Posted by quatin: I don't think you understand what I meant. All the jurors gather in the waiting room to be assigned to a judge. There's maybe a dozen or so judges at the courthouse. While they prepare for the case and file settlements, we wait, often a couple hours. When we are assigned to a judge, we get questionnaires, which we fill out and wait some more before being sent to the courtroom. My point is, while we were waiting in the main pool, we had plenty of time to fill out the questionnaires for all the cases instead of stare at the wall.
I still do not understand what you are getting at.
Are you suggesting that the attorneys for every trial on the docket prepare tailored questionnaires for their respective trials that everyone who has been called for jury duty would have to respond to?
You have mentioned the idea of conducting this "test... before people are entered into the jury pool". Under your proposal, would everyone who answered a question in such a way that would cause an attorney to eliminate that person from a particular trial jury be eliminated from the pool in advance and prevented from serving on a jury for any trial on the docket?
I would not want a jury by which I would be tried to be selected based solely to the ay they responded to a questionnaire. That would be fine for eliminating persons who are not legally qualified, but not for evaluating possible bias as it would related to a particular case.

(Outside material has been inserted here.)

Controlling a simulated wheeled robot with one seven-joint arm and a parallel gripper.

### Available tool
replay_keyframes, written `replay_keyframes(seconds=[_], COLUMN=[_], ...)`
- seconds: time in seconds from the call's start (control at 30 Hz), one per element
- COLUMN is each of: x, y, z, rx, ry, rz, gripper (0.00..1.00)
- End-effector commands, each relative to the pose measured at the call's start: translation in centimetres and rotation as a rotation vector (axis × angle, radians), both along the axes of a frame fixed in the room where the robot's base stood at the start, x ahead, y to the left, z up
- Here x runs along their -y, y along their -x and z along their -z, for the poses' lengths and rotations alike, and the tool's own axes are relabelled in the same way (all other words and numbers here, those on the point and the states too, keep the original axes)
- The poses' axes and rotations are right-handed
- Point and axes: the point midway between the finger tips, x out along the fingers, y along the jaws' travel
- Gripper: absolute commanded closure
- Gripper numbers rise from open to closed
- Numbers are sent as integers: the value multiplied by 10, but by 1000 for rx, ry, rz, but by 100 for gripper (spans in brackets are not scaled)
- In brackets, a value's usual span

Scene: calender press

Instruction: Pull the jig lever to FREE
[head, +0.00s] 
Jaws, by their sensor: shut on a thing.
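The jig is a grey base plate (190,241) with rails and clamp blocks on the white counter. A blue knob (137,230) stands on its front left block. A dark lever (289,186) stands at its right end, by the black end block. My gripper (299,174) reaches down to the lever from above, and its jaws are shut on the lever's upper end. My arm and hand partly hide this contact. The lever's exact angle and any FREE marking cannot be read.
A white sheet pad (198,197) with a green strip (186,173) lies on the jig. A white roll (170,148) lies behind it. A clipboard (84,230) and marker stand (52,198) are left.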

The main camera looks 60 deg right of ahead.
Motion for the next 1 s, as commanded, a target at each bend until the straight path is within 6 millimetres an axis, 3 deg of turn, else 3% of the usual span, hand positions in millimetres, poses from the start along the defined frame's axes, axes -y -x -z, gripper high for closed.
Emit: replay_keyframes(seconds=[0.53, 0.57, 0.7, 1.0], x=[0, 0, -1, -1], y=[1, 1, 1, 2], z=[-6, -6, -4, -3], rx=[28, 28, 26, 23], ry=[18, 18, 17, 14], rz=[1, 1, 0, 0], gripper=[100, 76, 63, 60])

The "Jury Hung Again" section of the article discussed the exact circumstance I oppose. Forcing people who didn't want to serve on a jury to serve on a jury.

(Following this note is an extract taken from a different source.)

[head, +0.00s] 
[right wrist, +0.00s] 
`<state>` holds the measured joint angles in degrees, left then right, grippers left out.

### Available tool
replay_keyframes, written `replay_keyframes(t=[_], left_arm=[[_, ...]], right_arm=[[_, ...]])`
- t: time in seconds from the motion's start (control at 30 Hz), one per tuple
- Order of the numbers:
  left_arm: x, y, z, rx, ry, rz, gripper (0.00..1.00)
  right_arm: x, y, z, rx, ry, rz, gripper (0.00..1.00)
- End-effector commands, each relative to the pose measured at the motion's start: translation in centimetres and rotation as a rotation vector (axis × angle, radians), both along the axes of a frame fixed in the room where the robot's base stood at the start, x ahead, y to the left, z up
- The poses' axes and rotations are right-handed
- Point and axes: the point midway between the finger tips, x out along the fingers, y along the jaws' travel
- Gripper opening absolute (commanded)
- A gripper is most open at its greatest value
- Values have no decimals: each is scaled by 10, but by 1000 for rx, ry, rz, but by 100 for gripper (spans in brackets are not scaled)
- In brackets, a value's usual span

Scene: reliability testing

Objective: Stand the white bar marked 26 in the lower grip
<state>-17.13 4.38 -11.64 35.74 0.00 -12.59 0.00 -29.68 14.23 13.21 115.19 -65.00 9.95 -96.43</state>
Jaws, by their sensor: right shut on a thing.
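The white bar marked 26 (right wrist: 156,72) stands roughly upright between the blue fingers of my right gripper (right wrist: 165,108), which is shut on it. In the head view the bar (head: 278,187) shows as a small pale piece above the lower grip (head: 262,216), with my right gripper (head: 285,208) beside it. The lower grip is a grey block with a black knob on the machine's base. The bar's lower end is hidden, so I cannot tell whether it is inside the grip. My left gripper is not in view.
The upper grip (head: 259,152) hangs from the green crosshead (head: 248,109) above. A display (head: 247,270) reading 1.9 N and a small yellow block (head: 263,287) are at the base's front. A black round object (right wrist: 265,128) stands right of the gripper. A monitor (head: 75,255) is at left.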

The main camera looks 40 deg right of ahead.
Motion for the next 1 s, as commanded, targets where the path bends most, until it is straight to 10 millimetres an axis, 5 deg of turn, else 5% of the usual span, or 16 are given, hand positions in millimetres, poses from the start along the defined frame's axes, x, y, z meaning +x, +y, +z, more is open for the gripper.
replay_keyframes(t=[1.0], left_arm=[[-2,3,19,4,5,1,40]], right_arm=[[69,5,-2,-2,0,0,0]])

You are apparently referring to this:
...the jury included a mix of retired folks and citizens who Hayes characterizes as being “antsy, because they just wanted to get back to their jobs.”
I might suggest that that would describe most juries, everywhere. Are you suggesting that fair trials could be conducted if all juries were comprised of people who do not have jobs? There is a reason that it is called jury
duty.
I do not think that having people on the jury who were employed contributed to Hickey's problems. Rather, as
this booklet describes, the disparity of force argument can be a very difficult one. In Hickey's case, his previous role as a firearms instructor, together with some of the course material (such as notes saying "always cheat; always win,” and "treat every one else in a polite manner while simultaneously having a plan to kill them") could be used to try to persuade jurors that he was likely predisposed to the use of a firearm on the street, and the fact that he fired at unarmed women surely didn't help.
If there is anything related to the composition of the jury that may have helped to prevent Hickey's acquittal, I think it was the presence on the second jury of an attorney who did not believe that disparity of force could justify the use of deadly force against unarmed attackers. One can assume that his credibility as an attorney likely influenced some of the other jurors to accept that argument.